## What the task asks:
Find each line that has the string "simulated" and give the total, with nothing else.

(Robot control records)
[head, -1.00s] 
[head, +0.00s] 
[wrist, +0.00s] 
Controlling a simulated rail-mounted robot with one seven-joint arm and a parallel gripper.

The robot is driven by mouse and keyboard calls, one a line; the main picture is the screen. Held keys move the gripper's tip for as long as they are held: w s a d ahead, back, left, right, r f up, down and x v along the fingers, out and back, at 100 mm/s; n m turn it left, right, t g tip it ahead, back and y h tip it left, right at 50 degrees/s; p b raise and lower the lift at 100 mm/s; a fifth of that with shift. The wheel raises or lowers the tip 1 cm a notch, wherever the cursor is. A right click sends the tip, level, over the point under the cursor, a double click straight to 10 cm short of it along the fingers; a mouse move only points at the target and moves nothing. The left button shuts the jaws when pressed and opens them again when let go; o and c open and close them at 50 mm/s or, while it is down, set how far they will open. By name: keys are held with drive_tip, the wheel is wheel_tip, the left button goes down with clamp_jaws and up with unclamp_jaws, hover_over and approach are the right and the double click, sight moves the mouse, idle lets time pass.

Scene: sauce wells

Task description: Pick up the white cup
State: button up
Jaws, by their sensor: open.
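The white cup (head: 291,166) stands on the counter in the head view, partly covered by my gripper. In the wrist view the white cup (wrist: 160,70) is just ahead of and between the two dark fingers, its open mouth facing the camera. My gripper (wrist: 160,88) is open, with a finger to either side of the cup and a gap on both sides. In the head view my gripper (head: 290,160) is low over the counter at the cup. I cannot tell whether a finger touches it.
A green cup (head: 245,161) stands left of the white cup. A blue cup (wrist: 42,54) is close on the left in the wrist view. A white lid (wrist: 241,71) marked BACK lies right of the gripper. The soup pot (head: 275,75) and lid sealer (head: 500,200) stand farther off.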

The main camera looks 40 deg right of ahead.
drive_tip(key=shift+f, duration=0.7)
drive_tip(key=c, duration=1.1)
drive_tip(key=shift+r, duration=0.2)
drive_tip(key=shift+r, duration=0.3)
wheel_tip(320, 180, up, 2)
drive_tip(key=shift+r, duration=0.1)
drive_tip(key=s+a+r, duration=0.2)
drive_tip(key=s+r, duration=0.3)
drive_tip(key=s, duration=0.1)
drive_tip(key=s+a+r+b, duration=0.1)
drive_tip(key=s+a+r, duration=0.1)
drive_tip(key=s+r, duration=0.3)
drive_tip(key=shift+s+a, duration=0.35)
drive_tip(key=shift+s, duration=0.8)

* * *

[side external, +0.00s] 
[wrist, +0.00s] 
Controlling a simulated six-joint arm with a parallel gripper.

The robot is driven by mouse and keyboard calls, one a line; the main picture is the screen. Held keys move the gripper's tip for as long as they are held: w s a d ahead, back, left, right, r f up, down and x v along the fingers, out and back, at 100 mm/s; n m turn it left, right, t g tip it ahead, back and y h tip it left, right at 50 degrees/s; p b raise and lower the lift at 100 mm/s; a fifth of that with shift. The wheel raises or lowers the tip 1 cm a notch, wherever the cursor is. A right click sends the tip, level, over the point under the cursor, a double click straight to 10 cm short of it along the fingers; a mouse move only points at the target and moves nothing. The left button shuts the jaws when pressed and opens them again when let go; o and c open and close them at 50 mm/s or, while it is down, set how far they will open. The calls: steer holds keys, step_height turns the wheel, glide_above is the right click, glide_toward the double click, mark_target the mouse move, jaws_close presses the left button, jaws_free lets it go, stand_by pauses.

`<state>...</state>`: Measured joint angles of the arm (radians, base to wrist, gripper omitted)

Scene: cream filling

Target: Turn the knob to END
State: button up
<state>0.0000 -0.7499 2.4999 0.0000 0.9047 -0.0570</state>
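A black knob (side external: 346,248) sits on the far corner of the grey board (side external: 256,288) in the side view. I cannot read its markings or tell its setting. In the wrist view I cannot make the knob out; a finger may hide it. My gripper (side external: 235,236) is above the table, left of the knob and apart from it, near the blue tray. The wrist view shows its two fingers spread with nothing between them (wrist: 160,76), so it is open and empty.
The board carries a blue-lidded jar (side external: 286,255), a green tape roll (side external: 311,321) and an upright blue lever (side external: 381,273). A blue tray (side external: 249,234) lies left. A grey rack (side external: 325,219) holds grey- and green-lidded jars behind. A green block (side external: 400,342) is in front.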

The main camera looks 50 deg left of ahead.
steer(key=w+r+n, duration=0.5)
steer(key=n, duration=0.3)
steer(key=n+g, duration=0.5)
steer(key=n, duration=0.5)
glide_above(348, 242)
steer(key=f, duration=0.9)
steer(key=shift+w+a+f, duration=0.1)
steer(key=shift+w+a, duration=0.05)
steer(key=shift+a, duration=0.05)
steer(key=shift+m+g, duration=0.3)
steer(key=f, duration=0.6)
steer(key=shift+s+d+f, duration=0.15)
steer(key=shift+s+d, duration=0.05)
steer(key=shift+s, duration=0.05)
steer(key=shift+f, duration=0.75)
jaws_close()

## Correct result:
2